Qatar is expected to reduce its debt-to-GDP ratio by 35 percentage points of GDP by end-2023, Moody’s Investor Service has said in a report. Improvements in fiscal metrics will be the greatest in Qatar and Oman in the GCC region this year, it said.
For all GCC sovereigns, sustained growth in nominal GDP following the large rebound in 2022 will continue to reduce debt-to-GDP ratios.
However, in Oman and Qatar, debt burdens will also likely decline further in nominal terms as they did in 2022, as the governments prioritise deleveraging.
Oman reduced its debt stock by nearly 15% in nominal terms in the year to December 2022 and Moody’s expect another, albeit much smaller, nominal debt reduction in 2023.
“By the end of 2023, we expect Oman and Qatar to have reduced their debt-to-GDP ratios by around 25 and 35 percentage points of GDP, respectively, compared to peaks at the end of 2020. By contrast, in Saudi Arabia, Kuwait and the UAE, where government debt is relatively low, we expect governments to prioritise accumulation of liquid fiscal reserves and sovereign wealth fund assets.
“Kuwait is the standout, with nearly no debt to repay in 2023 out of its already very small debt stock of only 3% of GDP at the end of 2022,” Moody’s noted.
According to Moody’s another year of fiscal surpluses will allow GCC governments to consolidate the reductions in debt burdens and improvements in debt affordability, which took place in 2021-22.
In most cases, greater debt affordability will be sustained despite rising global interest rates as relatively long maturities of existing government debt will delay repricing of the outstanding debt stock.
Governments will also have the opportunity to use their surpluses to rebuild fiscal buffers that were eroded over the 2015-20 period.
In some cases, these buffers are already very large and significantly exceed government debt, lending material support to our assessment of the sovereigns' fiscal strength.
As of 2021, government financial assets amounted to around 340% of GDP in Kuwait, 280% in the United Arab Emirates, and 185% in Qatar. The assets were more modest, but still large by international comparison, in Saudi Arabia (around 33% of GDP) and Oman (26% of GDP).
Moody’s noted high oil prices will continue to bolster GCC sovereigns' credit quality in 2023.
“We assume Brent crude oil will average around $95/barrel, below the 2022 average of $100/b, but significantly above the average of $57/b in 2015-21,” the report said.
Although GCC crude oil output is likely to decline in 2023 on strategic production cuts by Opec+, hydrocarbon revenue will remain robust, allowing most GCC sovereigns to run substantial fiscal and current account surpluses.

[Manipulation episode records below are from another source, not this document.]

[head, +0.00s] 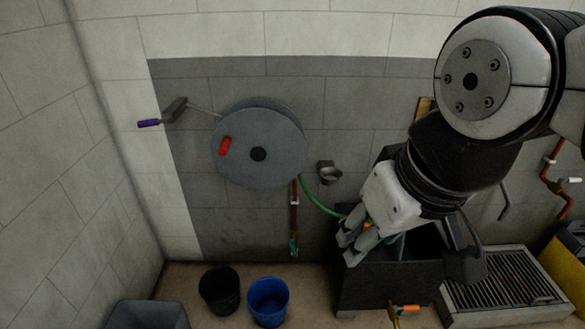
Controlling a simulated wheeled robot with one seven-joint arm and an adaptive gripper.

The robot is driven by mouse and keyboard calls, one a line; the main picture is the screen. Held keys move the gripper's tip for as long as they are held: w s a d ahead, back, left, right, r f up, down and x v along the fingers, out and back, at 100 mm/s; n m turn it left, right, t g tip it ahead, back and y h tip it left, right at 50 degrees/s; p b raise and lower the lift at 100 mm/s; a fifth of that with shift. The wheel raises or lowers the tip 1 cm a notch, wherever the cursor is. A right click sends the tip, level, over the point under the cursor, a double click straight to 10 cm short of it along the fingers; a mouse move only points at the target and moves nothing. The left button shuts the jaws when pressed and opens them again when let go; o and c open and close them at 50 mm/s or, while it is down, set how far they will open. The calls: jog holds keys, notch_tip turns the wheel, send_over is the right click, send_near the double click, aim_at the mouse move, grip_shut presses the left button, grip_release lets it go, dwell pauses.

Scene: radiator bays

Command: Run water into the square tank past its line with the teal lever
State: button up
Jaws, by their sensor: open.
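A dark square tank (372,291) stands against the wall right of centre. Its inside is mostly hidden by my arm, so I cannot see a line or any water level. A small teal lever (293,247) sits at the low end of a copper pipe on the wall, left of the tank. My gripper (348,246) is open over the tank's left rear part, with its fingers pointing down and left. It is apart from the teal lever, to its right. A green hose (318,203) runs from the pipe toward the tank and passes behind my gripper.
A large grey reel with a red handle (225,146) and a purple-handled crank (149,123) are on the wall. Black (219,291) and blue (268,301) buckets stand left of the tank. An orange-handled tap (405,309) is in front. A slatted grate (505,280) lies to the right.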

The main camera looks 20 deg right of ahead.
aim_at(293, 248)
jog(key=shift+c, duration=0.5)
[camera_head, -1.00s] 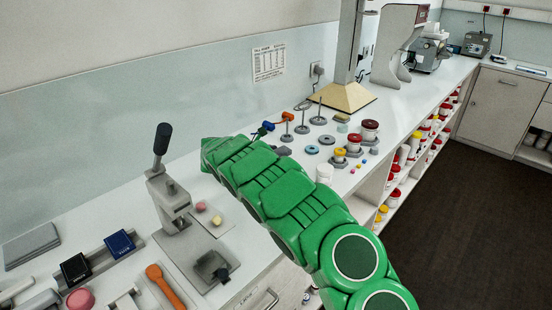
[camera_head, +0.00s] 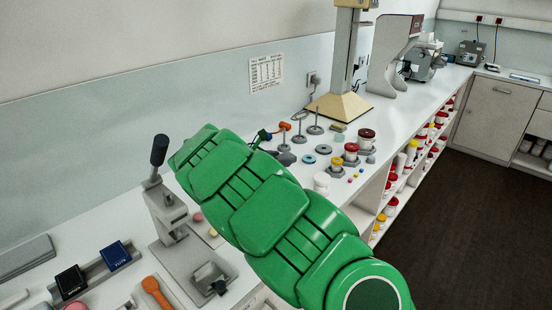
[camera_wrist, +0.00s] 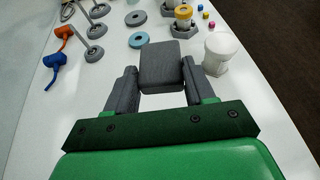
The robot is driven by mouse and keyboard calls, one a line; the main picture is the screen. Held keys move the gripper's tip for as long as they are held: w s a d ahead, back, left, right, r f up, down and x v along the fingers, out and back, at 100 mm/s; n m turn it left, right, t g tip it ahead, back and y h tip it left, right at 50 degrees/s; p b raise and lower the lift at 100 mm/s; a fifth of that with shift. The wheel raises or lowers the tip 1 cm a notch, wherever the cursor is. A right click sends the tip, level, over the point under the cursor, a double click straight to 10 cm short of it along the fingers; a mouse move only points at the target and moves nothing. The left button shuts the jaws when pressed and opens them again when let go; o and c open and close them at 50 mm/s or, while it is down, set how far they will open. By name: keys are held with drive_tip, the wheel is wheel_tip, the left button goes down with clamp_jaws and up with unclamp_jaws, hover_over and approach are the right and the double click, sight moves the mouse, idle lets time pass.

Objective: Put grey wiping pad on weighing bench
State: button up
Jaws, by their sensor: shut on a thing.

These surpluses will offer governments a further opportunity to pay down debts, rebuild fiscal reserves, accumulate foreign-currency buffers, and advance structural reforms and diversification projects.
Stronger government balance sheets and more diversified economies will increase resilience to future economic and fiscal shocks, while reducing government liquidity and external vulnerability risks.
“Even if oil prices fell to around $80/barrel, we expect most GCC governments would avoid a material rebound in debt burdens and deterioration in debt affordability,” Moody’s noted.